Uniform random labeled tree¶

package main

import (
    "fmt"
    "math/rand"
)

func RandomLabeledTree(n int) []Edge {
    if n == 1 {
        return nil
    }
    if n == 2 {
        return []Edge{{1, 2}}
    }
    code := make([]int, n-2)
    for i := range code {
        code[i] = rand.Intn(n) + 1 // 1..n
    }
    return DecodeLinear(code)
}

func main() {
    rand.Seed(1)
    fmt.Println(RandomLabeledTree(6))
}

import java.util.*;

public class RandomTree {
    static int[][] randomLabeledTree(int n, Random rng) {
        if (n == 2) return new int[][]{{1, 2}};
        int[] code = new int[n - 2];
        for (int i = 0; i < code.length; i++) code[i] = rng.nextInt(n) + 1;
        return DecodeLinear.decode(code);
    }

    public static void main(String[] args) {
        for (int[] e : randomLabeledTree(6, new Random(1)))
            System.out.println(Arrays.toString(e));
    }
}

import random


def random_labeled_tree(n, rng=random):
    if n == 1:
        return []
    if n == 2:
        return [(1, 2)]
    code = [rng.randint(1, n) for _ in range(n - 2)]
    return decode_linear(code)


if __name__ == "__main__":
    random.seed(1)
    print(random_labeled_tree(6))

Complexity Deep-Dive¶

Variant	Time	Space	When to use
Heap encode/decode	`O(n log n)`	`O(n)`	Clear, default; fine to `n ≈ 10^6`
Pointer-trick encode/decode	`O(n)`	`O(n)`	Tight loops, very large `n`, contests
Count w/ degrees	`O(n)` (with big-int for large `n`)	`O(1)`	Closed-form counting
Random tree	`O(n)`	`O(n)`	Uniform sampling, fuzz tests

Why the pointer trick is truly O(n): the pointer ptr is non-decreasing across the whole run and bounded by n; the only "extra" leaf processed out of order (x < ptr) is paid for by the code entry that created it — at most one per entry. Amortized total: O(n).

Testing the Bijection¶

The single most valuable test is the round-trip property (see sibling skill property-based-testing):

def test_round_trip(n, trials=2000):
    import random
    for _ in range(trials):
        # build a random tree directly, encode, decode, compare edge sets
        code = [random.randint(1, n) for _ in range(n - 2)]
        edges = decode_linear(code)
        # re-encode and check we get the same code back
        adj = {v: [] for v in range(1, n + 1)}
        for u, w in edges:
            adj[u].append(w); adj[w].append(u)
        assert prufer_encode(n, adj) == code

This checks encode(decode(seq)) == seq for random sequences, which (because decode is onto trees) also validates decode(encode(tree)) == tree.

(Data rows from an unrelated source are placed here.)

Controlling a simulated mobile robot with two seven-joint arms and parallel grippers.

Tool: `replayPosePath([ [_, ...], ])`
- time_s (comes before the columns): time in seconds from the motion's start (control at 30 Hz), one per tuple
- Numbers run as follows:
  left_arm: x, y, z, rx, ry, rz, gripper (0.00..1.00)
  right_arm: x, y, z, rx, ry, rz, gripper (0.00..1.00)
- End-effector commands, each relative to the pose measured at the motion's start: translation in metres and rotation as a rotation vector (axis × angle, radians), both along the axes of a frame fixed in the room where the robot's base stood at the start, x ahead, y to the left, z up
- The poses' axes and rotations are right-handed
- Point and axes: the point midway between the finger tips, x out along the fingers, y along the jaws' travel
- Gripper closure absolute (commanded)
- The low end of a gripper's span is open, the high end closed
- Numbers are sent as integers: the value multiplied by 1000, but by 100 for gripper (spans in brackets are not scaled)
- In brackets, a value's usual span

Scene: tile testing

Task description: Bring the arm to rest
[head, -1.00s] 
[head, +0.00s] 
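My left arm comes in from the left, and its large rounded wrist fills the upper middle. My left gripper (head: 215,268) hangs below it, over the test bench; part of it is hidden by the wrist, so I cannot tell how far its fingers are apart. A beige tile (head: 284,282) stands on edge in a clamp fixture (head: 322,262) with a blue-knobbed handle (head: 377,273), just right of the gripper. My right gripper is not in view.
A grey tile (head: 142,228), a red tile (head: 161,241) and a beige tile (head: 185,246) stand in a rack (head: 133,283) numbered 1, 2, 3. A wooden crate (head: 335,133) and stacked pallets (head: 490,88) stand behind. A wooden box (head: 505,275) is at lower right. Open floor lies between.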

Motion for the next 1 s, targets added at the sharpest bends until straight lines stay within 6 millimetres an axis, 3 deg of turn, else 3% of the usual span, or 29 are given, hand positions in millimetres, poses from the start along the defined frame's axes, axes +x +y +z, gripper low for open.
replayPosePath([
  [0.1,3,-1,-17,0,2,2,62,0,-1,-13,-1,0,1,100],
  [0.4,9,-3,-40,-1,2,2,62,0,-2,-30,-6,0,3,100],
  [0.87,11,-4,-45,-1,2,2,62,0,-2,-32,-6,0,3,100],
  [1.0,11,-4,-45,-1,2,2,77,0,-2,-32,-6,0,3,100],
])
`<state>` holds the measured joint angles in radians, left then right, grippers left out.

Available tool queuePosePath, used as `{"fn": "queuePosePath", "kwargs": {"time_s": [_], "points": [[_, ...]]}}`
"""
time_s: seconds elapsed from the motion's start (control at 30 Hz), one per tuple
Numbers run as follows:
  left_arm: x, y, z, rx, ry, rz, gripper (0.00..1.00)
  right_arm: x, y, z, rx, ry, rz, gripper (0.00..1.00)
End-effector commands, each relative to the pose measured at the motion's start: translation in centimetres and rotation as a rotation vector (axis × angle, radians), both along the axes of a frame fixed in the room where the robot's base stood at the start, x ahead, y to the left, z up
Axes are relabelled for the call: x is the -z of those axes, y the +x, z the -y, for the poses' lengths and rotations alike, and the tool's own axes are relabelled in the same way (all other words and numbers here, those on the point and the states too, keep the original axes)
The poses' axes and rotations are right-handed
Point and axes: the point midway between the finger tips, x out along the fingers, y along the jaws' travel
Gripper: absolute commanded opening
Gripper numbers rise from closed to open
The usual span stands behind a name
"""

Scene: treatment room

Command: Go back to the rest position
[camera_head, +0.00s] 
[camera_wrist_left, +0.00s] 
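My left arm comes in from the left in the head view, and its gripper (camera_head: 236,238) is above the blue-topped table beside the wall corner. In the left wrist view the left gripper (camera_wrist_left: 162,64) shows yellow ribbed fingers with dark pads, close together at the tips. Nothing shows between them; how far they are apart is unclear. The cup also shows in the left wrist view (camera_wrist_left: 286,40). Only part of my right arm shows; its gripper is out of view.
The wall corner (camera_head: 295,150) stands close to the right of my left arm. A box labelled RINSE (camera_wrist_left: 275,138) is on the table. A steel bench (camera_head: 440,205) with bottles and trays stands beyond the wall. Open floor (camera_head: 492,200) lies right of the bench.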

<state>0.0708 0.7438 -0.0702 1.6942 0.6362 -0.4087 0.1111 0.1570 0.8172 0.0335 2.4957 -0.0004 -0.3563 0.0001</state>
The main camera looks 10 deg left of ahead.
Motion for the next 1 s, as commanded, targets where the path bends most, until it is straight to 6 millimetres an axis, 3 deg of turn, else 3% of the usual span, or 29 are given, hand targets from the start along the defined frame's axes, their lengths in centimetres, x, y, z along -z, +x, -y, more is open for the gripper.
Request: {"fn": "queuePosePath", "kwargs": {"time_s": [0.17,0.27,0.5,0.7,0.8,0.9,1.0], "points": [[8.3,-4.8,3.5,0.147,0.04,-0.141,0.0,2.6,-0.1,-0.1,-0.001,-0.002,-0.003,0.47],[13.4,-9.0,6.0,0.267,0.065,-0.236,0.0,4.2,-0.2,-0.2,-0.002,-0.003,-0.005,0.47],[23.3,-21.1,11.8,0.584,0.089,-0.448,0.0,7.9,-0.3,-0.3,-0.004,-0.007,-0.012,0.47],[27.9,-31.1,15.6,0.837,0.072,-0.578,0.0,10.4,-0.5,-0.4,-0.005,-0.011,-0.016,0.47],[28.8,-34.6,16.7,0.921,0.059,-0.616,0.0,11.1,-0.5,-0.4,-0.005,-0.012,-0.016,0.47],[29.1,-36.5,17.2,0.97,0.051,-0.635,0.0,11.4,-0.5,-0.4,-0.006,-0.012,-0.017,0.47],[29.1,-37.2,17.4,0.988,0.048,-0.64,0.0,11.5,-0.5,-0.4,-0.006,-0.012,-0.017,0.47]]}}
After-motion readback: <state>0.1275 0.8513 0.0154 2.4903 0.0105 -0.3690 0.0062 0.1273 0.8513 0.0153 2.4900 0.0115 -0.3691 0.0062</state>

A second test: count check. Enumerate all n^(n−2) codes for small n (e.g. n = 4 → 16 codes), decode each, and assert all decoded trees are distinct and all are valid trees. This empirically confirms the bijection and Cayley's count.

Pitfalls at This Level¶

Big factorials overflow. CountTreesWithDegrees uses int; for n > 20 use big integers (Python is safe by default; Go needs math/big; Java BigInteger).
rand.Intn(n) + 1 — forgetting the +1 yields label 0, which is out of range.
Pointer trick correctness hinges on the x < ptr condition — using <= or omitting it reintroduces wrong leaves.
Forest variant indexing — the length is n − k − 1, not n − 2; mixing them silently corrupts results.
Equality by edge set, not edge list — order and endpoint order differ; normalize unordered pairs.

Practice Checklist¶

Implement both heap and pointer-trick decode; assert they agree on random inputs.
Write count_trees_with_degrees and verify Σ over all degree sequences = n^(n−2) for n = 5.
Generate 10⁵ random trees on n = 7; check the empirical distribution of, say, vertex-1 degree against the theoretical (n−1 choose d−1)(n−1)^... ratio.
Derive K_{2,3} spanning-tree count 2^(3−1)·3^(2−1) = 4·3 = 12 and verify by brute force.
Handle n = 1 and n = 2 in every function.

Summary¶

At the middle level, the Prüfer code becomes a toolkit: a linear-time encode/decode via the pointer trick, a family of generalizations (rooted trees n^(n−1), prescribed-degree multinomials, forests k·n^(n−k−1), bipartite m^(n−1)n^(m−1)), and concrete applications (uniform random trees in O(n), canonical hashing, compression). Test everything with the round-trip property and small-n exhaustive counts. Compared to alternatives, the Prüfer code is the uniquely canonical, compact, reversible, and uniformly-samplable representation of labeled trees — and the constructive counterpart to the determinant-based 24-kirchhoff-theorem.